Sepenggal kisah di atas dikutip dari epos legendaris Ramayana (versi Jawa) yang digubah oleh pujangga Yasadipura I (dari Surakarta) pada akhir abad ke-18. Adapun “Hasta Brata” memiliki arti “delapan langkah atau tuntunan perilaku yang harus dimiliki oleh seorang pemimpin untuk menjalankan fungsi kepemimpinannya” (hasta: delapan; brata: langkah, perilaku). Delapan langkah itu mengacu pada 8 unsur alam yang juga cerminan dari watak para dewa dalam pewayangan, yaitu bumi, matahari, bulan, bintang, langit, api, angin, dan air. Konsep Hasta Brata menjadi pedoman untuk perilaku kepemimpinan. Meskipun berasal dari kearifan Jawa kuno, namun konsep ini masih relevan dengan era sekarang. Nilai-nilai positif yang terkandung dalam Hasta Brata juga dapat diterapkan dalam pengelolaan ekonomi keluarga. Kita mulai saja dengan “sang bumi”.

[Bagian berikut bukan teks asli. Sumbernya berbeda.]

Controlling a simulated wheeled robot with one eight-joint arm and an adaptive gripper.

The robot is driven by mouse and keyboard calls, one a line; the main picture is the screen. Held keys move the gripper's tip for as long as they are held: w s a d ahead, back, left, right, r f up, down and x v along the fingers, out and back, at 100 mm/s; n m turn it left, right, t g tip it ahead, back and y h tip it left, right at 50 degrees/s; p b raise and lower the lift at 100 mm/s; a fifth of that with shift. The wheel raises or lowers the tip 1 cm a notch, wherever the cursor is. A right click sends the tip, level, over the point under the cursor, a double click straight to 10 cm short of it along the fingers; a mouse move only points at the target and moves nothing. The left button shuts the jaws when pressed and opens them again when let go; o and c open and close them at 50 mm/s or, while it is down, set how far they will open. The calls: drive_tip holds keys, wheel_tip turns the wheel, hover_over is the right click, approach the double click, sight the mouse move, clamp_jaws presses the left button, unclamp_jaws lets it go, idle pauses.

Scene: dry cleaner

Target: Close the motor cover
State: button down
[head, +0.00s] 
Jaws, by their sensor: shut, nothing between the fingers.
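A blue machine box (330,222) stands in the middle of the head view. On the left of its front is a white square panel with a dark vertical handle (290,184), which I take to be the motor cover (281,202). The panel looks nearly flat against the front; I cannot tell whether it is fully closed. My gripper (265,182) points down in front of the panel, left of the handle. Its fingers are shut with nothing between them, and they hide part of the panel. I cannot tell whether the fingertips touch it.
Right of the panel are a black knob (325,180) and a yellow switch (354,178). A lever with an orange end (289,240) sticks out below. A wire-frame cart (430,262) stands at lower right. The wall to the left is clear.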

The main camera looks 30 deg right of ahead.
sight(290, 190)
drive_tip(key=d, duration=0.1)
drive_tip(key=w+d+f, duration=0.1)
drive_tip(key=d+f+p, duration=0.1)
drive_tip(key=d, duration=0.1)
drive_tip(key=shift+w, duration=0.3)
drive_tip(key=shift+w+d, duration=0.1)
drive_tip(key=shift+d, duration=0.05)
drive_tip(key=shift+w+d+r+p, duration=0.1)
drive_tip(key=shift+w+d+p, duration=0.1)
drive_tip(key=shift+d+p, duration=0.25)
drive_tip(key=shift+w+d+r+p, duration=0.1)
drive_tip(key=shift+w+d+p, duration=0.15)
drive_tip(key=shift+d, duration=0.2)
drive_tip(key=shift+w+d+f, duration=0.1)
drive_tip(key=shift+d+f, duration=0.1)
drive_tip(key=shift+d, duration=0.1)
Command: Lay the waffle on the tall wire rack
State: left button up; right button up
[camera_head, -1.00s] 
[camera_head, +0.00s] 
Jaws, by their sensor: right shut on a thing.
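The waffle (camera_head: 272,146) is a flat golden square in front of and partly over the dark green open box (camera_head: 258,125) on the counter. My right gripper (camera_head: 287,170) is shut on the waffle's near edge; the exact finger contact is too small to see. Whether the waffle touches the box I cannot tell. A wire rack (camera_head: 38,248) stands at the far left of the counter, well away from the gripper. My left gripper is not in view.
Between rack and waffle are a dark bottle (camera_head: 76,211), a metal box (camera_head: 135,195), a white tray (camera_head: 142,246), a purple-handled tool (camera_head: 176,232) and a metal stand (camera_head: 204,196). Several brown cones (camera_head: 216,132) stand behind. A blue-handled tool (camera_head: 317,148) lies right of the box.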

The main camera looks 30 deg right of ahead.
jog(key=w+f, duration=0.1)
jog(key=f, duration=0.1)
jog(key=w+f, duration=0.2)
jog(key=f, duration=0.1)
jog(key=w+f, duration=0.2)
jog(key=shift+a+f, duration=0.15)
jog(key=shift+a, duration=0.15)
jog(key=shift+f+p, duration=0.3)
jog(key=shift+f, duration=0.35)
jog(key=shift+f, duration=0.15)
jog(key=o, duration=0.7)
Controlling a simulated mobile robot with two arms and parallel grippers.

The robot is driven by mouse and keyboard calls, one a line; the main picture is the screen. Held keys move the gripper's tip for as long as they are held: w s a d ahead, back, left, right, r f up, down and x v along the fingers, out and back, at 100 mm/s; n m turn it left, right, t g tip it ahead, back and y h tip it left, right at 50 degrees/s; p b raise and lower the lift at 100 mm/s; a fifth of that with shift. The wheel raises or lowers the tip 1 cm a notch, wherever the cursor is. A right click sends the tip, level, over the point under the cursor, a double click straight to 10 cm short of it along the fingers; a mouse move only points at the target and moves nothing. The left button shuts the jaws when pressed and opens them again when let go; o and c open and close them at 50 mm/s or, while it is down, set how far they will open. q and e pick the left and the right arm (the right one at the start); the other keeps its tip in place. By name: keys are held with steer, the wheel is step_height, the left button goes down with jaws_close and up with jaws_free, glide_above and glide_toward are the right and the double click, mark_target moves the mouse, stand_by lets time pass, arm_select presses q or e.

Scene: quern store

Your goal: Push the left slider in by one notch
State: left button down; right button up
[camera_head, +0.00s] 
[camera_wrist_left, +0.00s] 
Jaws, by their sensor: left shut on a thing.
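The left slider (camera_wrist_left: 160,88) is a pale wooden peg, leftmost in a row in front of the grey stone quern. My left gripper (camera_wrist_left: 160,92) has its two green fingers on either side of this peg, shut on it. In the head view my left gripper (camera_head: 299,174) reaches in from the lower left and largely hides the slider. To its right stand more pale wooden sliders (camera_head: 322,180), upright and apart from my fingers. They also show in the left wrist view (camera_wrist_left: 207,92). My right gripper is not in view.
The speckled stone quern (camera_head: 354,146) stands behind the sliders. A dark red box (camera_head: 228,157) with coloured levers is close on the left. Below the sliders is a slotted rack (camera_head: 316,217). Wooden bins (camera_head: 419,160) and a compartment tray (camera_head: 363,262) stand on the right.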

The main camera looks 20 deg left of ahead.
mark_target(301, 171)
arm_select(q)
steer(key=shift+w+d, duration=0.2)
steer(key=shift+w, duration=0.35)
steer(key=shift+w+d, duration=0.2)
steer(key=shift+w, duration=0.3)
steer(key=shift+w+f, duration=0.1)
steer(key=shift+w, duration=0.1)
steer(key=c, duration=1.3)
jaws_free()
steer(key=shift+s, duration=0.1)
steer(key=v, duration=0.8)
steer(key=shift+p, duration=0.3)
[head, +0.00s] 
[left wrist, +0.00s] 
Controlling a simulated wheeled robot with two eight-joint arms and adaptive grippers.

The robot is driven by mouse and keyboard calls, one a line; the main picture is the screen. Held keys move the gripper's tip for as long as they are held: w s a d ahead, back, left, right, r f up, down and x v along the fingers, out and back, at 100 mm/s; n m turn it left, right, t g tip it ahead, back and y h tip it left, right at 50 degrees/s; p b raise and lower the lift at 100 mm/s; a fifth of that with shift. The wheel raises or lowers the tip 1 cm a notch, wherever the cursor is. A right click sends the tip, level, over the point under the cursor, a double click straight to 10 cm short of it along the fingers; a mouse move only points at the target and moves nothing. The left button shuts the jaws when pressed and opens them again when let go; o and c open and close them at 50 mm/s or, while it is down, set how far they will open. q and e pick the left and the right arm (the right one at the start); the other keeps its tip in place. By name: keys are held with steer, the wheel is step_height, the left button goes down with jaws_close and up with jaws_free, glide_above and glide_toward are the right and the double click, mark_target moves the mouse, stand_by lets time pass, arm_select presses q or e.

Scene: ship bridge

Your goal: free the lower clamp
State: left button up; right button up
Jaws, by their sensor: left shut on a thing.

Bumi merupakan teladan bagi konsistensi atau keajegan. Dalam 1x24 jam ia tidak pernah berhenti berputar pada porosnya. Meski tampilannya sederhana, perputaran bumi pada porosnya membuat umat manusia bisa menikmati siang-malam dan panas-dingin. Pergantian iklim itu pula yang mengantar umat manusia mencapai pemenuhan kesejahteraannya, karena bisa memanfaatkan masa-masa tertentu untuk bercocok tanam atau melaut.

Keajegan bumi inilah yang perlu menjadi teladan bagi semangat menabung. Karena, berkaca dari pengalaman, berjuang untuk membangun kebiasaan menabung itu gampang-gampang susah. Tatkala sudah bisa menabung, tiba-tiba ada kebutuhan darurat. Akhirnya, diambillah kembali uang yang sudah ditabung (ini terjadi jika tidak memiliki dana cadangan untuk kebutuhan darurat). Mari berpaling pada bumi. Keajegannya justru membuat umat manusia bisa berproses menuju kesejahteraan. Demikian pula dengan menabung. Keajegan menabung juga akan mengantar manusia pada pemenuhan kesejahteraannya. Namun untuk menjaga keajegan itu, diperlukan beberapa strategi.

Pertama, apa tujuan yang ingin dicapai melalui kegiatan menabung. Tujuan bisa menjadi kekuatan terbesar untuk mendorong orang menabung. Misalnya, orang tua yang ingin kebutuhan pendidikan anaknya terpenuhi, akan berusaha mati-matian menabung demi tercapainya tujuan itu. Sangat baik pula, jika angka nominal yang ingin dicapai sudah ditetapkan terlebih dulu dan target waktu yang dibutuhkan untuk mencapai nilai tersebut.

Kedua, ketika sudah tahu apa tujuannya, kajilah produk atau program apa yang bisa dimanfaatkan untuk meraihnya. Misalnya, dalam waktu 5 tahun, seorang ibu ingin mengumpulkan dana sebesar 10 juta rupiah. Untuk itu ia harus memikirkan berapa nilai dana yang harus ditabung setiap bulan dan berapa kemungkinan bunga atau hasil investasi yang diperolehnya. Sesudah itu ia harus mencari produk yang bisa memberikan pengembalian sesuai atau mendekati hasil perhitungan tersebut. Apakah tabungan harian biasa, deposito, reksadana, atau produk lainnya.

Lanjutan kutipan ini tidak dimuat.